* _To do_
Quote only the lines that start at the line with "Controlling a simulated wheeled" and run to the end of the entries; omit the pictures.

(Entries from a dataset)
-=-=-
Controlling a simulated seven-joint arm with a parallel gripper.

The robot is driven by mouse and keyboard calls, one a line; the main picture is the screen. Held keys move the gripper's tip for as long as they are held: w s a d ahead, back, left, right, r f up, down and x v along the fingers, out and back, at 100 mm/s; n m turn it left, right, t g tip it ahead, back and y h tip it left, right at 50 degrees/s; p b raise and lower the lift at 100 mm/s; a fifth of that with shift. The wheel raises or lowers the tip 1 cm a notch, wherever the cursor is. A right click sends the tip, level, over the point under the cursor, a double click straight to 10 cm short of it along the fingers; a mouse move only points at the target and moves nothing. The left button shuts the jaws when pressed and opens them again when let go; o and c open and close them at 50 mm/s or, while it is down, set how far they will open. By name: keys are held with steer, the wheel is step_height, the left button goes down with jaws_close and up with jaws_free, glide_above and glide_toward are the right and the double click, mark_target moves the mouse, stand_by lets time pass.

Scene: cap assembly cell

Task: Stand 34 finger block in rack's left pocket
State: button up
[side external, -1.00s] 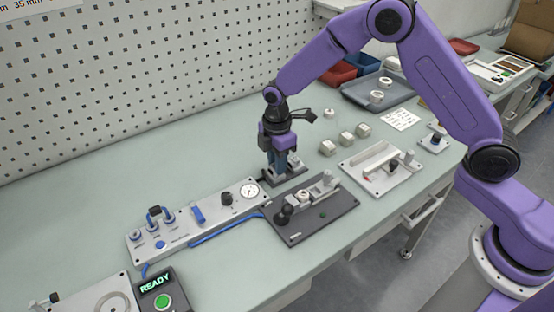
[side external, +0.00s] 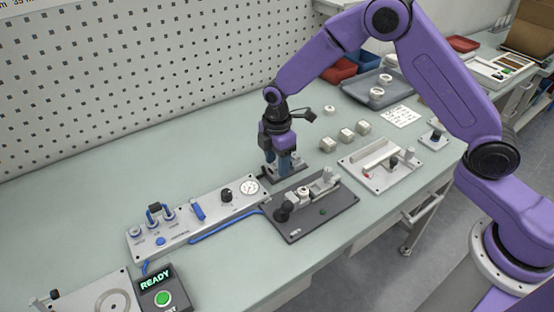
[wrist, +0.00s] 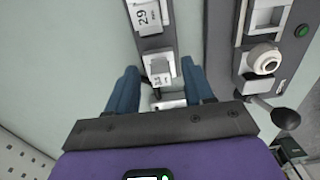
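The dark grey rack (wrist: 156,43) lies below my gripper. A white block marked 29 (wrist: 146,16) sits at its far end in the wrist view. A second white block (wrist: 159,66) sits in the nearer pocket, between my fingertips; its small label is too blurred to read surely as 34. My gripper (wrist: 160,75) is open, with its two blue fingers on either side of this block and gaps showing. In the side view, my gripper (side external: 280,172) is low at the rack (side external: 312,174), and its fingers hide most of the blocks.
A dark fixture plate (side external: 325,217) with a black knob lies close in front of the rack. A grey gauge panel (side external: 180,228) is to the left. Several pale blocks (side external: 345,136) and a light fixture plate (side external: 385,180) lie to the right.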

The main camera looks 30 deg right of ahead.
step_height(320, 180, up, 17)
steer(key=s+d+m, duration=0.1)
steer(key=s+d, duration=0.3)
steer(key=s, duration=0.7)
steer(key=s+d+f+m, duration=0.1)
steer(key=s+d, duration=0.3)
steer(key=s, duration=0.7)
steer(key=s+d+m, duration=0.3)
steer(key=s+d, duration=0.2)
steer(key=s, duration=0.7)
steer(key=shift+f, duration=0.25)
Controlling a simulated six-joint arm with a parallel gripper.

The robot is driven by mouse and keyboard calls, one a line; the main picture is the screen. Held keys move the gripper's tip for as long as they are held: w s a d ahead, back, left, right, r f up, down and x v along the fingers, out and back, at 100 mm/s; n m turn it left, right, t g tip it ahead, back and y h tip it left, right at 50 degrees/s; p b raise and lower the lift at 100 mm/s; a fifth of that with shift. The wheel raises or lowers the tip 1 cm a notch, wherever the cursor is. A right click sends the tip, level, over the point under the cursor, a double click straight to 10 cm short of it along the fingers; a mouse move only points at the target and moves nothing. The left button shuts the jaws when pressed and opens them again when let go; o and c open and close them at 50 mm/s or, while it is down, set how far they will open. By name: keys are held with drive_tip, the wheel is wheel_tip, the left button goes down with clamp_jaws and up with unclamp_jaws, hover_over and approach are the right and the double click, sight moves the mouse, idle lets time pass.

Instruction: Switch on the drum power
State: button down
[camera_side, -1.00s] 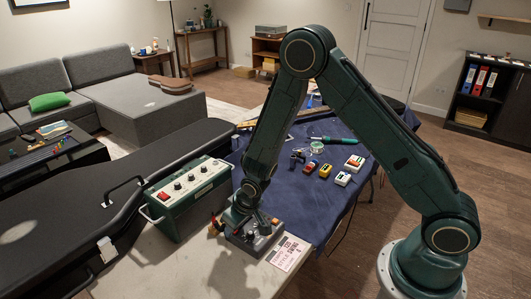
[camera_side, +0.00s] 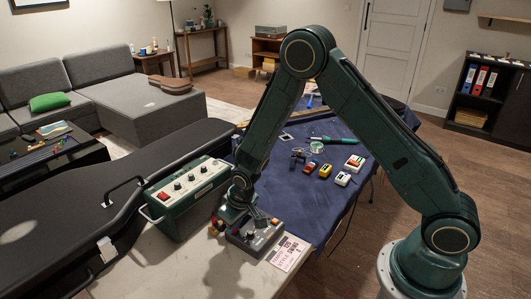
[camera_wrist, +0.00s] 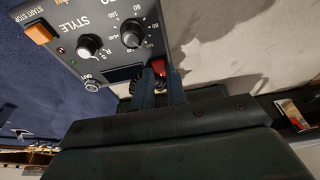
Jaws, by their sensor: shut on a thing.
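The grey drum machine (camera_side: 258,240) stands on the pale worktop at the front edge of the blue cloth. In the wrist view its panel (camera_wrist: 105,58) shows black knobs, an orange start/stop button (camera_wrist: 38,33) and a dark display strip. A small red part (camera_wrist: 159,67), apparently the power switch, is at the panel's edge. My gripper (camera_wrist: 160,75) is shut on this red part, one finger on each side, and partly hides it. In the side view my gripper (camera_side: 226,219) is low at the drum machine's left side. Whether the switch is on cannot be told.
A green amplifier (camera_side: 188,192) with knobs stands close on the left, beside the black guitar case (camera_side: 90,225). A printed card (camera_side: 287,253) lies right of the drum machine. Several small pedals (camera_side: 327,172) lie on the blue cloth (camera_side: 300,205).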

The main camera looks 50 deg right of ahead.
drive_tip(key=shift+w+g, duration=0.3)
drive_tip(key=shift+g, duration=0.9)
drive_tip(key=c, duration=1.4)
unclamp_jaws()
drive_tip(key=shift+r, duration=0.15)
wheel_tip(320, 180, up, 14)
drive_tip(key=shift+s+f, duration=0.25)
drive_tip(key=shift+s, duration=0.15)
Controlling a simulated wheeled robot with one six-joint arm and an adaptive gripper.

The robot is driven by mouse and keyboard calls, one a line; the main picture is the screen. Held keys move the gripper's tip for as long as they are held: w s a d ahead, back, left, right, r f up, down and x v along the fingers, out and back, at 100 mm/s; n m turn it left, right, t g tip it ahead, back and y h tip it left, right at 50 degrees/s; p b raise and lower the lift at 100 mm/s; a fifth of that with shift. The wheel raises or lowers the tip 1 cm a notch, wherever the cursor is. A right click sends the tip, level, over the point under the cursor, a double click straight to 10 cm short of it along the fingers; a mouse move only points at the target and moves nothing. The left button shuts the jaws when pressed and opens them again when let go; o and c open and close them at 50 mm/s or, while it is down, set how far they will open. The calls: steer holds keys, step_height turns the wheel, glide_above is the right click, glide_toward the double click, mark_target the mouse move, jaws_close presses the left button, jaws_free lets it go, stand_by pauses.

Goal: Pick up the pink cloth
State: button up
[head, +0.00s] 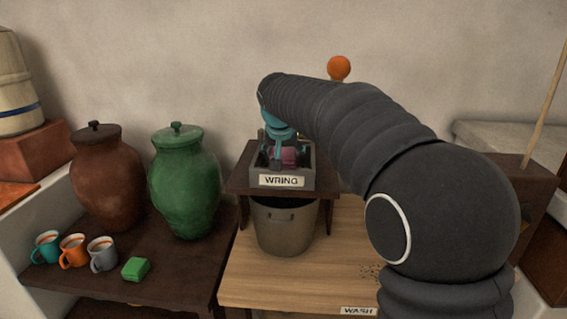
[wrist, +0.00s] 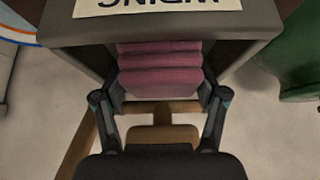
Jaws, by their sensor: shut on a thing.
-=-=-
* _Task solution_
Controlling a simulated wheeled robot with one six-joint arm and an adaptive gripper.

The robot is driven by mouse and keyboard calls, one a line; the main picture is the screen. Held keys move the gripper's tip for as long as they are held: w s a d ahead, back, left, right, r f up, down and x v along the fingers, out and back, at 100 mm/s; n m turn it left, right, t g tip it ahead, back and y h tip it left, right at 50 degrees/s; p b raise and lower the lift at 100 mm/s; a fifth of that with shift. The wheel raises or lowers the tip 1 cm a notch, wherever the cursor is. A right click sends the tip, level, over the point under the cursor, a double click straight to 10 cm short of it along the fingers; a mouse move only points at the target and moves nothing. The left button shuts the jaws when pressed and opens them again when let go; o and c open and close them at 50 mm/s or, while it is down, set how far they will open. The calls: steer holds keys, step_height turns the wheel, glide_above is the right click, glide_toward the double click, mark_target the mouse move, jaws_close presses the left button, jaws_free lets it go, stand_by pauses.

Goal: Pick up the pink cloth
State: button up
[head, +0.00s] 
[wrist, +0.00s] 
Jaws, by their sensor: shut on a thing.

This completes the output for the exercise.